CHALLENGE —
For each line below that includes the word "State", make a copy.

MATERIAL SHOWN —
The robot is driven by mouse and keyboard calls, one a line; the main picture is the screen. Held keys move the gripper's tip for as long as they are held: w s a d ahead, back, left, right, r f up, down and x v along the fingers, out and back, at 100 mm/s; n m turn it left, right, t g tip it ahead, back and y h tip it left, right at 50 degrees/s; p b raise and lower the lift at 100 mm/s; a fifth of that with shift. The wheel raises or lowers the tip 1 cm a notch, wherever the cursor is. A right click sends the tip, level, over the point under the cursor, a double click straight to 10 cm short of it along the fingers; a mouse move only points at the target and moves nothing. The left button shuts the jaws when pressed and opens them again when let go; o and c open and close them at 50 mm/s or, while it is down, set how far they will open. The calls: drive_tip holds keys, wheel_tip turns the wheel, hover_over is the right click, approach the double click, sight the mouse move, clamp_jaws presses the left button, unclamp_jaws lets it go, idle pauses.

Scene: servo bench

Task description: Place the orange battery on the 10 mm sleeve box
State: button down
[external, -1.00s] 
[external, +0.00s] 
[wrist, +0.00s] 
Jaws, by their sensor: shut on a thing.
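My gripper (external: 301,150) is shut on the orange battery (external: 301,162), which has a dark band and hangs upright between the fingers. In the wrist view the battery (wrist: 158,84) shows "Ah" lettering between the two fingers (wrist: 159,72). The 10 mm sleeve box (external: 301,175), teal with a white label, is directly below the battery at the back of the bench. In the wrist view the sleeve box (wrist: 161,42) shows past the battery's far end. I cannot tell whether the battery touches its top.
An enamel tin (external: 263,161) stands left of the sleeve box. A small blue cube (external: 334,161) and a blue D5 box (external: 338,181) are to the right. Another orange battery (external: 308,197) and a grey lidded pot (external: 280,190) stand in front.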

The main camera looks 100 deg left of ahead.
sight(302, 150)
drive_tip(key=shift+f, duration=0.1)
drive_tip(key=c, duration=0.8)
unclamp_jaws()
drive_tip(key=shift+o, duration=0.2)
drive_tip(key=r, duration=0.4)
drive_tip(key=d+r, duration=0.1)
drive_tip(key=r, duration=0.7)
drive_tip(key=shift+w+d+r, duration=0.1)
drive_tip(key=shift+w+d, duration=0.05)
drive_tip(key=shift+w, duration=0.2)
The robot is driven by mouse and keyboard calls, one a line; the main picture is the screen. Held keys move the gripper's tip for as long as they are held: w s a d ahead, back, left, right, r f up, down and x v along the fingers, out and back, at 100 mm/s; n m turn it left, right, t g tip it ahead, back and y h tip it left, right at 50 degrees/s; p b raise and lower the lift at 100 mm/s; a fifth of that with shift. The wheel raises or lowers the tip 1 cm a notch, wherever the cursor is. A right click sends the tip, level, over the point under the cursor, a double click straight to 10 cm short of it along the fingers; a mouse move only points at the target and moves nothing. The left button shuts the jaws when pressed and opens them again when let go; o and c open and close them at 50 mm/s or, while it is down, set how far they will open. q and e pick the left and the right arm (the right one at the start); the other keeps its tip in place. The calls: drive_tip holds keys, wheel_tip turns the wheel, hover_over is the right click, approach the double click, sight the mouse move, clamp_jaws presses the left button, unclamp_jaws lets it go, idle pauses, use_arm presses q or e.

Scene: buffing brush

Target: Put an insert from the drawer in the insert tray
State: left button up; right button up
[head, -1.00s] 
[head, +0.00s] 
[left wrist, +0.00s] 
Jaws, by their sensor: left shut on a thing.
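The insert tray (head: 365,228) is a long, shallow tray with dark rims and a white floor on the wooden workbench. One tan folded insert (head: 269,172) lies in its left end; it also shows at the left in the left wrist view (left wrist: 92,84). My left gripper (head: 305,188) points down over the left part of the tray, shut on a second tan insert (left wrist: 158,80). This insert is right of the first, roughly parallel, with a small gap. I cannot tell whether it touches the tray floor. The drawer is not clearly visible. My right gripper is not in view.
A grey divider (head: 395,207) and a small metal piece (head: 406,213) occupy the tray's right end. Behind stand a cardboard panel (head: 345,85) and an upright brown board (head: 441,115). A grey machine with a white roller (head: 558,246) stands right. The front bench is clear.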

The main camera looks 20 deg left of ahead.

WORKED SOLUTION —
State: button down
State: left button up; right button up

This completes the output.